Southern California coastal mountain watersheds are characterized by a Mediterranean climate, sandy soil, shallow rock, flashy hydrologic responses and drought tolerant vegetation such as oak and chaparral. The geological condition in this area may fit the requirement condition of ‘fill & spill’ hypothesis of subsurface flow generation mechanism. We adapted ‘fill & spill’ submodel in an eco-hydrologic model, Regional Hydro-Ecologic Simulation system (RHESSys), implemented it in the semi-arid area, and compare its model performance with the traditional ‘continuous transmissivity’ model which assume the soil hydraulic conductivity follows a continuous exponential function. Our results show that in the recession period, the modeled discharge from ‘fill & spill’ model dropped much faster than the one from ‘continuous transmissivity’ model, and fit the observed discharge data better. ‘Fill & spill’ model is also less sensitive to small precipitation events, and tends to increased estimates of peak flow. Assessment of whether peak flow responses by the ‘Fill & spill’ model are a better representation of observed dynamics is challenging given that peak flow observed data is prone to uncertainties from different sources such as heterogeneity in precipitation distribution and errors in stream gauge stations, and may not reflect the true hydrologic response of watershed behavior. In summary, model assessments show that the ‘fill & spill’ model results in substantially different recession behavior and that, for the study watershed, the ‘fill & spill’ model may be a better predictor of the watershed hydrologic responses to precipitation events better than ‘continuous transmissivity’ model.

The long dry summer and cool wet winter of semi-arid climate in the undeveloped watersheds results in uneven vertical distribution of nitrate, with most of the nitrate concentrated at surface layer and limited in the deep soil. In our conceptual model, we showed that the vertical distribution of nitrate and its interaction with soil hydraulic conductivity controls the nitrate concentration-discharge patterns in the downstream. The uneven distribution of nitrate tends to produce an enrichment pattern, and the more evenly distributed nitrate will lead to a stable or weak dilution. In the eco-hydro model, we tested a combination of different hydraulic conductivity and vertical distribution of soil nitrate. Results show that at both patch and watershed scales, nitrate concentration-discharge patterns are sensitive to the hydraulic conductivity and vertical distribution of soil nitrate. In patch scale, modeling results match with the conceptual model. In watershed scale, because of the lateral replenishment of nitrate, concentration-discharge patterns are more complex and showing a 2-stage pattern with a transition point where patterns shift from enrichment to dilution. The hydraulic conductivity controls the transition point, and the interactions between conductivity and vertical nitrate distribution still affects the concentration-discharge pattern. This result is different from previous researches, which attributes the enrichment and dilution in the nitrate concentration-discharge relationship as the consequences of lateral expansion and contraction of saturated area. Our results indicate that, besides the analysis from horizontal hydrologic connectivity, the distribution of nitrate in the vertical direction and its interaction with the hydraulic conductivity also contributes to the nitrate concentration-discharge pattern.
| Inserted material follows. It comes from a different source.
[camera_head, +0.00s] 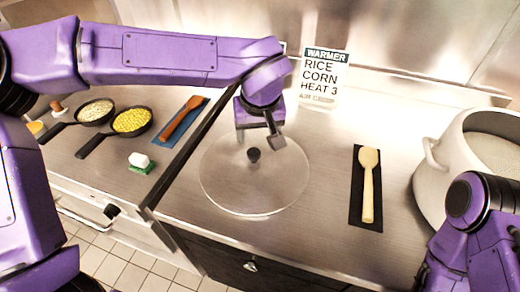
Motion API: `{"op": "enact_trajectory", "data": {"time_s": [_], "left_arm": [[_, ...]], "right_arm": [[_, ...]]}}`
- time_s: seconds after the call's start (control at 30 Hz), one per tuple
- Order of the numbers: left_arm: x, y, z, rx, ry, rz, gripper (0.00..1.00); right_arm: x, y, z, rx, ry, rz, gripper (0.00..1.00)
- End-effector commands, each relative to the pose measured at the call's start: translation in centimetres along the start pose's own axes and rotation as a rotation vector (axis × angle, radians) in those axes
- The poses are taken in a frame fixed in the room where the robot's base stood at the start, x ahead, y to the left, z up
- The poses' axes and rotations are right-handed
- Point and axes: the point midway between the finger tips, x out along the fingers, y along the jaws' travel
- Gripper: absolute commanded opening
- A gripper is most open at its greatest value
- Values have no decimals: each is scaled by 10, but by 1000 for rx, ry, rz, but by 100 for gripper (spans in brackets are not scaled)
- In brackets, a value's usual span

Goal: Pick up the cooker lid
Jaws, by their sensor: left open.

The urbanization and expansion of impervious areas have great impact on the downstream nitrate concentration. Previous studies focus on the impact of impervious surface on collecting nitrate and other pollutant. How the water availability in vegetated area affecting the nitrate concentration in urban area is less well known and may be particularly important in semi-arid regions. Our results show that the total impervious area (TIA), effective impervious area (EIA), and vegetation types all have impacts on the downstream nitrate concentration. The TIA and EIA control the water availability in the vegetated land. The reduced TIA and EIA will increase the water availability in vegetated land and decrease the stream flow. As growth of vegetation and microbial activity in semi-arid areas is water limited, increased water availability can lead to more nitrate uptake by plant, but may also lead to increased nitrate released through soil decomposition processes. Results show that, the impact of the enhanced vegetation uptake is the dominant factor and consequently reducing TIA and EIA generally tends to reduce downstream nitrate flux and concentration. In some cases, however, the impact of a reducing EIA on reducing the stream discharge may offset the influence from the enhanced plant nitrate uptake and increase the nitrate concentration. These results suggest that improve water quality in urbanizing regions, a low EIA will generally but not always reduce nitrate concentration and the magnitude of this effect varies strongly with TIA and vegetation type. Thus the design of effective strategies may be improved by model-based assessments that account for interactions among EIA, TIA, and vegetation types. These findings are specific to semi-arid regions where additional water availability has great impacts. In humid environment where the biochemical activities are generally not water limited, some of the interactions in this study may not occur.